The experience starts with walking thru the double doors into a foyer packed with lotto machines. Then, make your way to the hostess section, past the thrift store books for sale.
A tired looking waitress will give you a sticky menu and you'll try to find something you can eat that looks somewhat modern, fresh and/or healthy.
When that fails, you'll go for your standby of chicken fried steak with mashed potatoes.
You'll get a choice of cream or brown gravy.
(Of note: They serve Yak meat. Yak.)
Finally, an iceberg lettuce salad with stale croutons arrive. No tomato. No onion. Just croutons.

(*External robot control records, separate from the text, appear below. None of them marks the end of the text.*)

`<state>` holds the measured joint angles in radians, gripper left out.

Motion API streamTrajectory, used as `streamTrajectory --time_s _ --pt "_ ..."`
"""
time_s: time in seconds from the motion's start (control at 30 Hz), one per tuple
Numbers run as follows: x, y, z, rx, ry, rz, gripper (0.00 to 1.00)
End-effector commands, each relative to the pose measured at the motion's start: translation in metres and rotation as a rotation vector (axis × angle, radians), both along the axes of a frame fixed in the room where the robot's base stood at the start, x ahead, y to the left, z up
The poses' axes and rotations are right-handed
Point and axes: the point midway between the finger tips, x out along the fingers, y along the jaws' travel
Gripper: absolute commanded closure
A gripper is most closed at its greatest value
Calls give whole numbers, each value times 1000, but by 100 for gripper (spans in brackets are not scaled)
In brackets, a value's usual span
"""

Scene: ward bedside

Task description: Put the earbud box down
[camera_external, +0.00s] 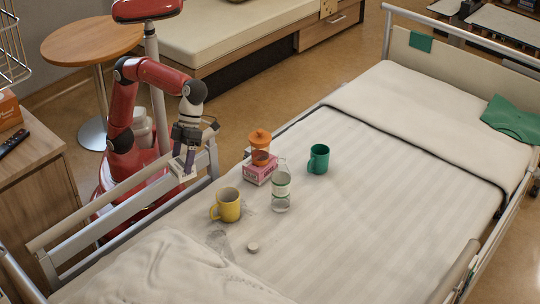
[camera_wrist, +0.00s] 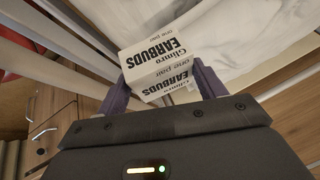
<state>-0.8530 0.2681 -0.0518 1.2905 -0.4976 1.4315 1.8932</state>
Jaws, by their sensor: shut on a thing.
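The earbud box (camera_wrist: 152,58) is white with black "EARBUDS" lettering. In the wrist view it sits between the two purple fingers of my gripper (camera_wrist: 161,74), which is shut on it. In the external view my gripper (camera_external: 185,157) points down at the bed's left side rail, and the small pale box (camera_external: 181,170) shows at its fingertips. The box appears held up by the rail. I cannot tell its exact height or whether it touches the rail.
The side rail (camera_external: 130,195) stands alongside. A wooden cabinet (camera_external: 35,180) is left.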

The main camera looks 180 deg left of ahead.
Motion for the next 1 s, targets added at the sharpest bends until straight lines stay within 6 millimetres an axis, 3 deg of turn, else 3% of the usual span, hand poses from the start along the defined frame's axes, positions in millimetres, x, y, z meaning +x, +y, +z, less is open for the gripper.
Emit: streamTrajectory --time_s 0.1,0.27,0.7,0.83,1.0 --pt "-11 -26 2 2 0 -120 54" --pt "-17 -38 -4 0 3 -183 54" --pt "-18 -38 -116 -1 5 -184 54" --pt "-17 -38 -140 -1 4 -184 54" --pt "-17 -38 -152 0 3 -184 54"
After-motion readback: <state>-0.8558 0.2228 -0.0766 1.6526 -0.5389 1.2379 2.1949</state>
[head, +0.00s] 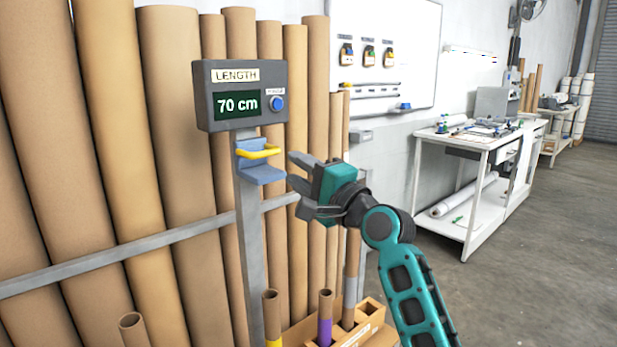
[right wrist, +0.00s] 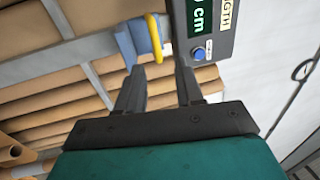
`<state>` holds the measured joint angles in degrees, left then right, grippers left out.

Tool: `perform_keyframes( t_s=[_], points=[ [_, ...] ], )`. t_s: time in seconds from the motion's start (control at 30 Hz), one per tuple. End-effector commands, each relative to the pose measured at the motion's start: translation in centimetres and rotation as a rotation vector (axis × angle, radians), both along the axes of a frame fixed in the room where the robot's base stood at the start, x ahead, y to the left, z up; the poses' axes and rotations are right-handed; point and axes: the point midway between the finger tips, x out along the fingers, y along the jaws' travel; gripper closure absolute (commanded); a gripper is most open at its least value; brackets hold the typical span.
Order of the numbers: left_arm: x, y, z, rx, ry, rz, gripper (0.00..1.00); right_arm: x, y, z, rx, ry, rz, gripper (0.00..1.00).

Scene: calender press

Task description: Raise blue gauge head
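The blue gauge head (head: 259,167) sits on a grey upright post (head: 250,250), just below a dark display box (head: 242,95) that reads "LENGTH" and "70 cm". A yellow handle (head: 262,152) sticks out from its front. The blue head (right wrist: 128,42) and the yellow handle (right wrist: 153,36) also show in the right wrist view, beyond the fingers. My right gripper (head: 296,184) is open and empty, just right of the gauge head and apart from it. Its two spread fingers show in the right wrist view (right wrist: 158,80). My left gripper is out of view.
Tall cardboard tubes (head: 180,120) lean behind the post, crossed by a grey rail (head: 130,256). A white workbench (head: 480,150) stands at the right. The floor (head: 545,250) there is clear.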

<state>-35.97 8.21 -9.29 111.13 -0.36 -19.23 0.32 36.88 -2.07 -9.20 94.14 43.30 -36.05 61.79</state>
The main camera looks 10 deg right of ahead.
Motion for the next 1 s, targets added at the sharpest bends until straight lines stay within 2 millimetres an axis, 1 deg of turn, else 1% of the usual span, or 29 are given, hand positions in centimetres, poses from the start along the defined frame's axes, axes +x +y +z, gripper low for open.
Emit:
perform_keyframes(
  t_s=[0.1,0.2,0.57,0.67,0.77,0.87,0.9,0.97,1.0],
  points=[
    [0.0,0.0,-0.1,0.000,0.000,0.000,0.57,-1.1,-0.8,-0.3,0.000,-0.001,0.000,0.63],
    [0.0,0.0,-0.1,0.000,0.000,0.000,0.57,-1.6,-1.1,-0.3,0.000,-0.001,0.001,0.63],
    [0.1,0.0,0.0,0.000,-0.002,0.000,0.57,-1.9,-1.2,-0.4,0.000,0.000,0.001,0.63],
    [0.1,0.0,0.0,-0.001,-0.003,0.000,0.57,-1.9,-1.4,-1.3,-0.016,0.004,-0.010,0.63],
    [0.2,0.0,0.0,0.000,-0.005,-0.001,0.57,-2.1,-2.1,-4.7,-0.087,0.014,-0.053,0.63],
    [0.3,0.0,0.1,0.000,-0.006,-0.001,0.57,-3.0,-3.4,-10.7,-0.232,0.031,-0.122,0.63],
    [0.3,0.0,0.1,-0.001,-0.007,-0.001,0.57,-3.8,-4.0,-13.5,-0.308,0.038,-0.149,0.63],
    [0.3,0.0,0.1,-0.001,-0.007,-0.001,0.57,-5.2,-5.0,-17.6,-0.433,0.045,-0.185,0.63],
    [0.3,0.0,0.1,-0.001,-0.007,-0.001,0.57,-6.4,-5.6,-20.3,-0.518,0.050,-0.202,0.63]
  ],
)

The salad is spilling over the sides of the too-small plate. Yes, this means the server has her dirty hands in your salad as she brought it over. The same hands that were bussing a table a minute before. The same hands she sneezed onto.
Try not to watch the chef in his dirty grey whites (I'm laughing as I typed "whites'') cook in the open kitchen. Don't wince when you see him use the same filthy towel to mop up the counter AND to get the plate edges cleaned up. He's wearing clear plastic gloves that he never changes.
Finally, your food arrives.
Oh good, the gravy tastes like it came out of packets. The mashed potatoes were dehydrated and reconstituted right there fresh in that kitchen! The steak itself wasn't too horrible, although way overcooked and super thin.
If you're wondering if we will be back.....ummmm......no.